Principles in relation to interlocutory injunctions
[13] A three-stage approach is required. I must decide whether there is a serious question to be tried in the proceeding and, if there is, where the balance of convenience lies. Within the latter examination, there will be a focus on the adequacy of damages as a remedy available to the applicants.
[14] Finally, the decision whether to grant an interim injunction must be taken in the context of the overall justice of the case.1
Serious question to be tried
[15] This involves a consideration of whether there is a seriously arguable case that the respondents have breached the 2019 Shareholders’ Deed by:
(a)Giving the notices to the applicants pursuant to cl 14.1 on 3 February 2020 when they were not contractually entitled to do so; and
(b)Purchasing the applicants’ shares pursuant to cl 14.1 on 3 February 2020 when they were not contractually entitled to do so.
[16] This involves a consideration of cl 14 and also cl 17 of the Shareholders’ Deed which is annexed to the affidavit of Mr Parsons.
[17] Clause 14.1 is subject to cl 17. Clause 17 requires the parties, in the event of a dispute, to firstly attempt to resolve the dispute by good faith negotiation between
1 Klissers Farmhouse Bakeries Ltd v Harvest Bakeries Ltd [1985] 2 NZLR 129 (CA).
the parties (cl 17.1).
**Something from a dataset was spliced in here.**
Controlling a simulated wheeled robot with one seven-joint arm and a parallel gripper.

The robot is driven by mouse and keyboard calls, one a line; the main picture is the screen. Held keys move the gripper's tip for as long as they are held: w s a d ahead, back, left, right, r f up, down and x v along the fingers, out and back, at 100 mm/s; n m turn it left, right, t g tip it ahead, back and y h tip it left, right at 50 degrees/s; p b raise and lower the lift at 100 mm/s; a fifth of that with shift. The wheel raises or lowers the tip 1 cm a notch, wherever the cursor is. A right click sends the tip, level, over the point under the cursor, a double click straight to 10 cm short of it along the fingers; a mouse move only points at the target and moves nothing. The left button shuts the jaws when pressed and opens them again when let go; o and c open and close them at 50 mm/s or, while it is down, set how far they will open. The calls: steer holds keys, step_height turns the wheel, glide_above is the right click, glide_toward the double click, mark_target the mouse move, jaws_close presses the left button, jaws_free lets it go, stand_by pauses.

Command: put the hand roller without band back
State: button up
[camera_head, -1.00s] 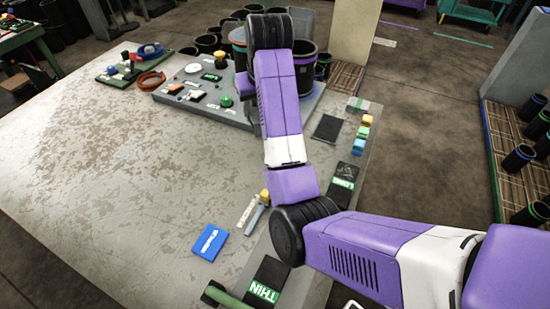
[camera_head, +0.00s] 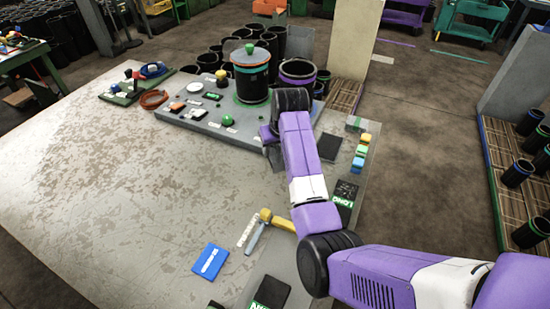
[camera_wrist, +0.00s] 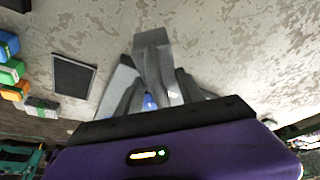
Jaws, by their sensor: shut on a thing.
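My gripper (camera_wrist: 152,65) shows in the wrist view with its grey fingers close together over the table. It is shut on a thing that is mostly hidden; a small blue part (camera_wrist: 149,101) shows between the fingers. I cannot tell from this whether it is the hand roller. In the head view my wrist hides most of the gripper, in front of the grey board's near right corner. A yellow-handled tool (camera_head: 284,223) lies near the table's right side, partly behind my arm.
The grey board (camera_head: 190,115) holds small parts and a large black drum (camera_head: 251,78). A dark square pad (camera_head: 329,147) and coloured blocks (camera_head: 363,150) line the right edge. A blue card (camera_head: 210,261) lies in front. The table's left and middle (camera_head: 120,190) are clear.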

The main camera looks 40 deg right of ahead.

If those negotiations are not successful, then any party may require that the dispute be submitted for mediation (cl 17.2).
[18] Under cl 17.3 no party may require any arbitration or issue any legal proceedings (other than for urgent interlocutory relief) in respect of any such dispute unless that party has first taken all reasonable steps to comply with cls 17.1 and 17.2.
[19] Ms Pendleton, appearing today for Mr Parsons and Green Shoots, submits that cl 17 has not been complied with because the parties were in the process of negotiation but had not yet proposed to proceed to mediation. Until the respondents have taken all reasonable steps to go to mediation to attempt to resolve the dispute, the respondents were not entitled, under cl 14.1 of the 2019 Shareholders’ Deed, to give the notices to the applicants.
[20] I accept that there is a seriously arguable case that the respondents were not contractually entitled to trigger cl 14.1 on the basis that it was subject to cl 17.
Balance of convenience
[21] I accept that damages would not be an adequate remedy for Mr Parsons and Green Shoots. In his affidavit, Mr Parsons compares the net asset value that was applied in the notices for the purposes of the purchase price, with an estimated fair market value based on the assessed price for the sale of Datamine. This results in a substantial loss to Mr Parsons and Green Shoots.
[22]There is also the loss of the rights referred to in [9] above.
[23] Reinstatement as shareholders would enable the applicants to be involved in possible future events, including:
(a)Mediation pursuant to cl 17;
(b)Possible sale of shares to an existing shareholder for an unknown negotiated price;
(c)Proceeds from a possible sale of Datamine or its assets to a third party;
(d)Remaining as shareholders as the shares increase in value over time by an unknown quantity for an unknown period of time; and
(e)Receiving unknown dividend pay outs whilst remaining as shareholders.
[24] As far as potential losses for the respondents if the injunction were to be granted, I accept Ms Pendleton’s submission that there is no obvious foreseeable loss to the respondents.
[25] The return of shares to the applicants would not preclude the other shareholders and directors of the company from proceeding with the sale of their shares or the sale of the company or assets, as the applicants hold a minority shareholding of 9.1 per cent which is insufficient to preclude any majority shareholder decision-making.
Overall justice
[26] I am satisfied that the overall justice weighs in favour of the granting of the orders sought. It preserves the applicants’ position as shareholders pending resolution of the dispute either by way of mediation under cl 17 or by determination of the substantive issues in this Court.
Orders
[27] I make orders in terms of draft orders 3, 5, 6 and 7 as annexed to the interlocutory application of 19 February 2020. I do not consider it is necessary to make an order in terms of draft order 4. Order number 5 provides the respondents with the ability to apply to the Court to vary or discharge the orders.
[28] I list the application for mention in the Duty Judge List on Wednesday 26 February 2020 at 10 am. I further direct that the applicants serve a copy of the
proceedings, this judgment and the consequential sealed order forthwith on the respondents.